■ EXERCISE DETAILS ■
Read the listing and extract each line that includes the word "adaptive".

BEGIN GIVEN DATA

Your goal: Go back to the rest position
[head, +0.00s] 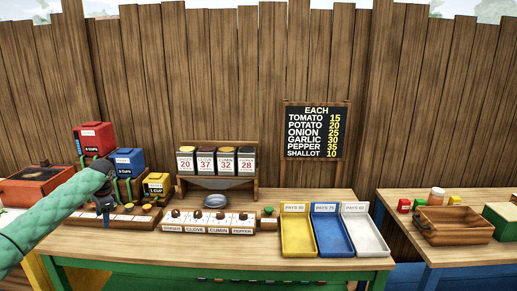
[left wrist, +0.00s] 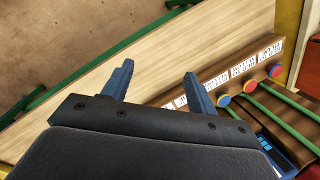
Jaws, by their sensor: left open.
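My left gripper (head: 106,208) is over the left part of the table in the head view, in front of the blue box. In the left wrist view its two blue-grey fingers (left wrist: 158,88) stand apart with nothing between them. Below and beyond them are the wooden table top (left wrist: 100,90) and a rail with white labels and coloured knobs (left wrist: 223,100). My right gripper is in neither view.
Red (head: 94,139), blue (head: 128,160) and yellow (head: 156,185) cup boxes stand close by my left gripper. A spice rack (head: 217,183), a metal bowl (head: 216,201) and yellow (head: 297,235), blue (head: 332,235) and white (head: 366,235) trays stand to the right. A gap separates the right table (head: 450,252).

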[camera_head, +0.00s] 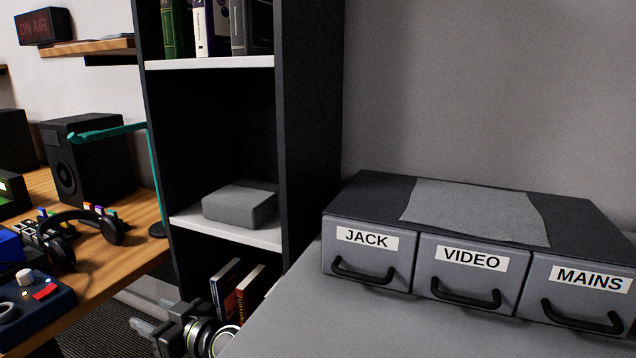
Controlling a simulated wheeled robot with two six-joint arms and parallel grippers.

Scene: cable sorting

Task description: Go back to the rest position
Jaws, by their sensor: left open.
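My left gripper (154,317) shows at the bottom edge of the head view, left of the grey table. Its two fingers are apart and point left, with nothing seen between them. It is well away from the drawer unit (380,188). That unit has three grey drawers in a row, labelled JACK (368,254), VIDEO (470,273) and MAINS (580,296). All three look shut, each with a black handle. My right gripper is out of view. No cable shows.
The grey table (330,320) is bare in front of the drawers. A black shelf (309,130) with books and a grey box (240,202) stands behind my left gripper. A wooden desk (135,252) at left holds headphones (100,221), a speaker (88,160) and a teal lamp (154,180).

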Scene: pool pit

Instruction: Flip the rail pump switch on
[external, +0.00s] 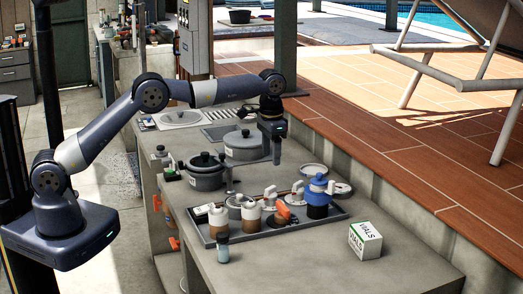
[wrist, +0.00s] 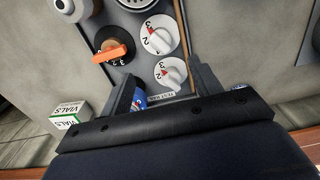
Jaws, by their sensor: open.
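A dark tray (external: 207,238) on the grey counter carries bottles, dials and knobs. An orange handle (external: 283,210) sits on it and also shows in the wrist view (wrist: 108,53). Two white dials with red marks lie to its right in the wrist view, an upper one (wrist: 158,35) and a lower one (wrist: 171,73). A small label (wrist: 161,97) is on the tray edge between my fingers. I cannot tell which control is the rail pump switch. My gripper (external: 274,158) is open and empty, pointing down above the counter behind the tray.
A white and green VIALS box (external: 365,240) stands at front right. Grey pots (external: 205,175) (external: 243,146) stand behind the tray. The front counter is mostly clear.

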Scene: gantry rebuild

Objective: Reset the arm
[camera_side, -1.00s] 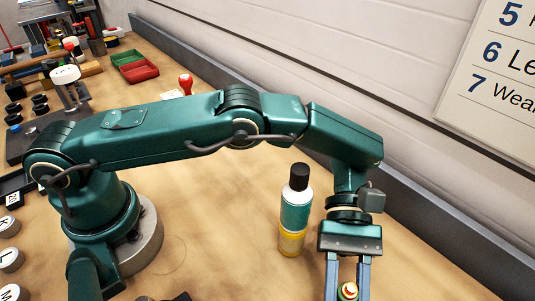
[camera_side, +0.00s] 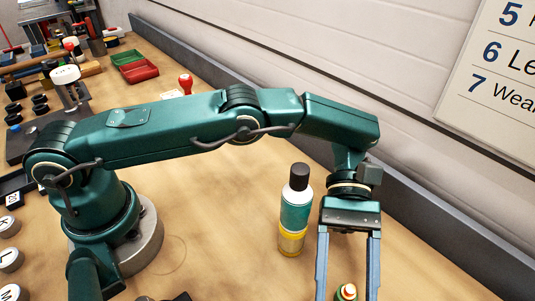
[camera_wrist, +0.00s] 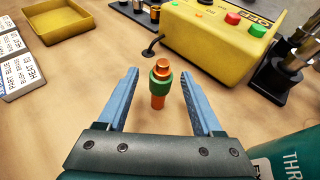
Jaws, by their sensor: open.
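My gripper (camera_side: 347,288) is open and empty at the lower right of the side view, with its lower finger ends near or past the picture's edge. In the wrist view its two blue fingers (camera_wrist: 159,76) stand wide apart. Between them, in the picture, is a small upright orange piece with a green collar (camera_wrist: 160,85). Gaps show on both sides of it, so neither finger touches it. The side view shows its top (camera_side: 346,291) low in the picture; the rest of it is cut off there.
A teal and yellow bottle with a dark cap (camera_side: 295,210) stands close left of my gripper. A dark rail (camera_side: 440,230) and wall run along the right. The wrist view shows a yellow control box (camera_wrist: 215,40), a yellow tray (camera_wrist: 62,30) and printed labels (camera_wrist: 15,60).

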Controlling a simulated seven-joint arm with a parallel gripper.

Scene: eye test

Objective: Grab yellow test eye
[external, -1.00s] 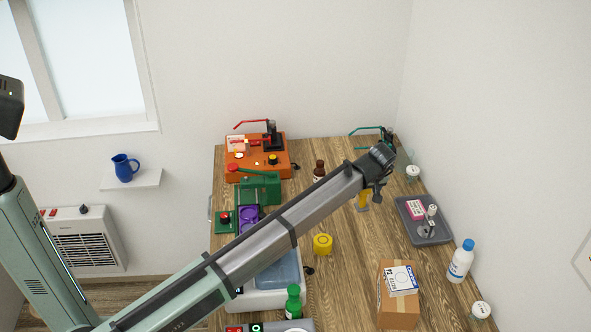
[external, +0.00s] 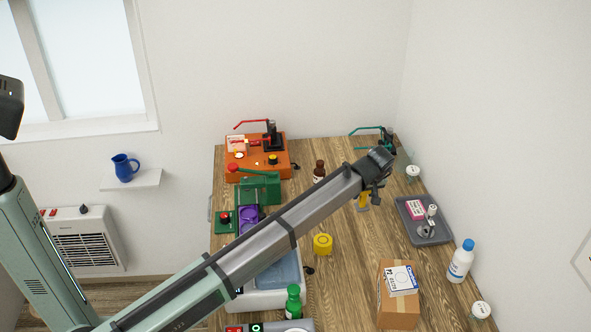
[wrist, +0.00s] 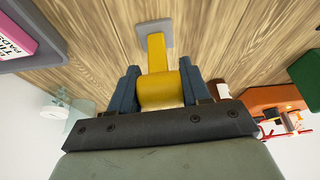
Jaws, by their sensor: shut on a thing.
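The yellow test eye (wrist: 158,88) shows in the wrist view as a yellow block on a narrow yellow stem, with a grey square foot (wrist: 154,33) at its far end. My gripper (wrist: 160,90) is shut on the yellow block, one blue finger against each side. In the external view the yellow test eye (external: 363,199) shows just left of my gripper (external: 375,192), partly hidden by the arm's end. I cannot tell whether its foot rests on the wooden table (external: 345,275) or is slightly above it.
A yellow round item (external: 322,244) stands nearer the front. A brown bottle (external: 319,171) is left of my gripper. A grey tray (external: 432,236) with a pink box lies to the right. A cardboard box (external: 398,312) and a white bottle (external: 460,262) stand nearer. Bare wood lies mid-table.

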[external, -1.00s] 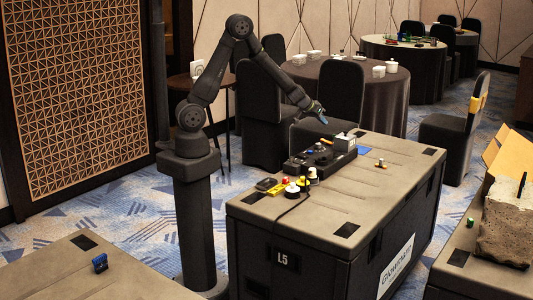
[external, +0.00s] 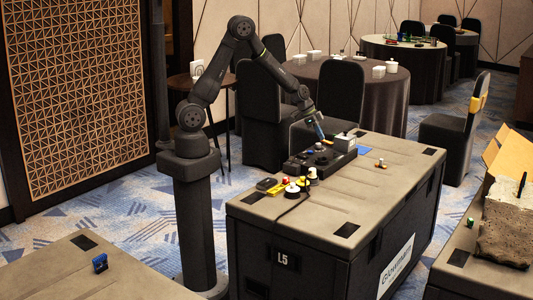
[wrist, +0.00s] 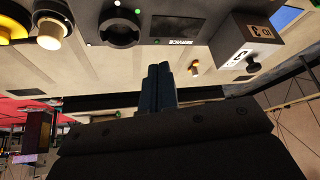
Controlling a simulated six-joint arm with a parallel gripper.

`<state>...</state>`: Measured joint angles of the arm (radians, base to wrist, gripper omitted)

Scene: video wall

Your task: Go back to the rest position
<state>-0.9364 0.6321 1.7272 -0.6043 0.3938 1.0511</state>
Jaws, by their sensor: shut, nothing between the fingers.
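My gripper (external: 320,135) is at the end of my arm, above the black control panel (external: 296,165) on the large case, its fingers pointing down. In the wrist view my gripper (wrist: 161,72) shows its two dark blue fingers side by side, closed together with nothing between them. The panel, with a round black knob (wrist: 119,28) and a label reading SERVICE, lies beyond the fingertips. I cannot tell the exact gap between fingertips and panel.
A grey-white box (external: 345,142) stands at the panel's far end, beside a blue sheet (external: 364,150). Several small coloured parts and a yellow item (external: 266,184) lie near the panel's left end. The right half of the case top (external: 390,180) is mostly clear. A round table (external: 345,90) stands behind.

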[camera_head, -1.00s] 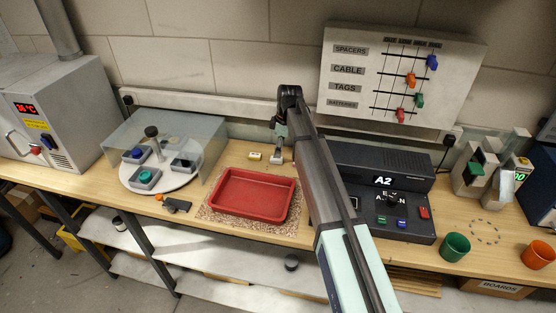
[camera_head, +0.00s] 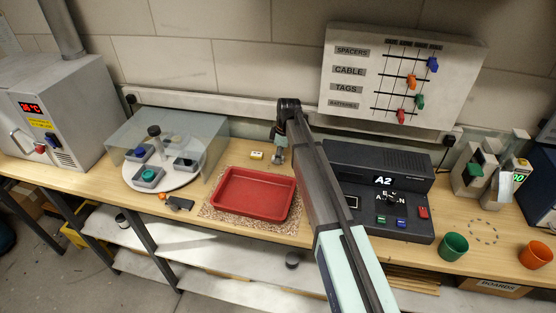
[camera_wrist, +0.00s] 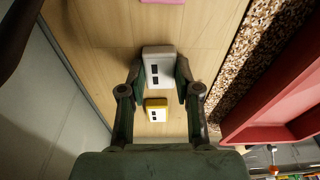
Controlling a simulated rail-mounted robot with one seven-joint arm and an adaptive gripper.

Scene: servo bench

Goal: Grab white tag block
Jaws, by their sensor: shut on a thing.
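The white tag block (camera_wrist: 158,67) lies between the fingers of my gripper in the wrist view, with dark marks on its top face. My gripper (camera_wrist: 161,80) is shut on it, one finger on each side. In the head view my gripper (camera_head: 279,154) is low at the bench top, behind the red tray, and mostly hides the white block. A yellow block (camera_wrist: 156,110) with dark marks lies close to the white one. It also shows in the head view (camera_head: 257,155), just left of my gripper.
The red tray (camera_head: 254,211) sits on a speckled mat in front of my gripper. A turntable (camera_head: 161,180) under a clear cover is at the left. The dark A2 device (camera_head: 380,160) stands to the right, behind my arm. Bare wood lies around the yellow block.

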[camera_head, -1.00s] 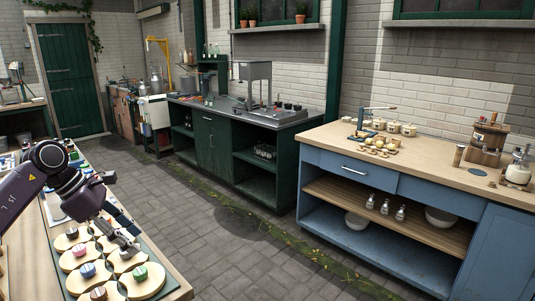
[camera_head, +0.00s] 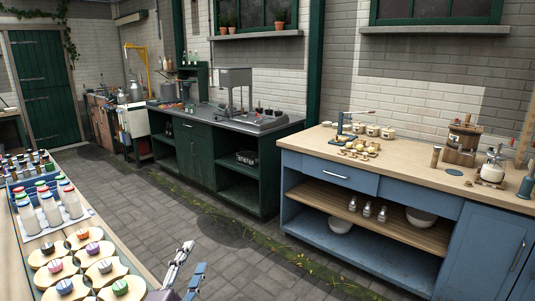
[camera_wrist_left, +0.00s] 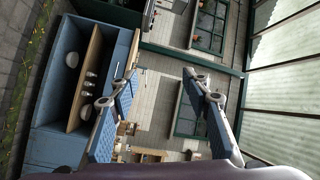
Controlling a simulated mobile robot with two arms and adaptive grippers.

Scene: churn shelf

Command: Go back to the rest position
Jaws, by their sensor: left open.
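My left gripper (camera_head: 186,272) shows at the bottom of the head view, beside the right edge of the near wooden table (camera_head: 136,262). Its fingers point up. In the left wrist view its two fingers (camera_wrist_left: 158,112) stand wide apart with nothing between them. Most of my left arm is out of the head view. My right gripper shows in neither view.
The near table holds wooden boards (camera_head: 104,270) with coloured pieces and several white bottles (camera_head: 52,210). A blue cabinet (camera_head: 330,174) with a wooden top stands at the right. A dark green counter (camera_head: 205,155) stands behind. The paved floor (camera_head: 150,200) between is clear.

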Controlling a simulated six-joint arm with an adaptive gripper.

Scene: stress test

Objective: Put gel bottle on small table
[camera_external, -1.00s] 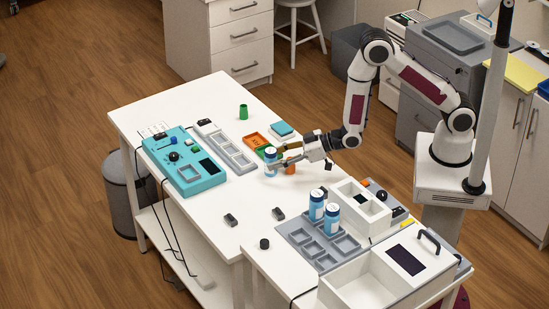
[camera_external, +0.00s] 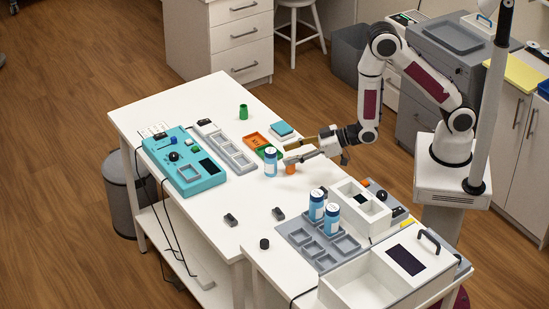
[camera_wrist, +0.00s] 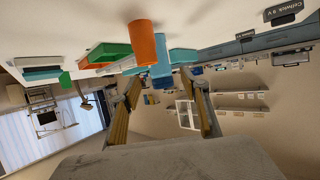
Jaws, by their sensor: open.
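A blue bottle with a pale top (camera_external: 270,162), which looks like the gel bottle, stands upright on the white table (camera_external: 205,222). My gripper (camera_external: 286,155) is open and empty just right of this bottle, with a gap between them. In the wrist view the blue bottle (camera_wrist: 160,66) shows ahead of the spread fingers (camera_wrist: 165,90), partly behind an orange cylinder (camera_wrist: 142,42). Two similar blue bottles (camera_external: 316,204) (camera_external: 332,219) stand upright in a grey tray (camera_external: 298,236) on the front-right table. Which surface is the small table I cannot tell.
The orange cylinder (camera_external: 291,168) stands close under my gripper. An orange tray (camera_external: 256,140), a green piece (camera_external: 268,152) and a teal box (camera_external: 282,129) lie behind the bottle. A teal device (camera_external: 184,165) is at left. The table is clear left of the bottle's front.

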END GIVEN DATA

■ RESULT OF THIS EXERCISE ■
Controlling a simulated rail-mounted robot with one seven-joint arm and an adaptive gripper.
Controlling a simulated mobile robot with two arms and adaptive grippers.
Controlling a simulated six-joint arm with an adaptive gripper.

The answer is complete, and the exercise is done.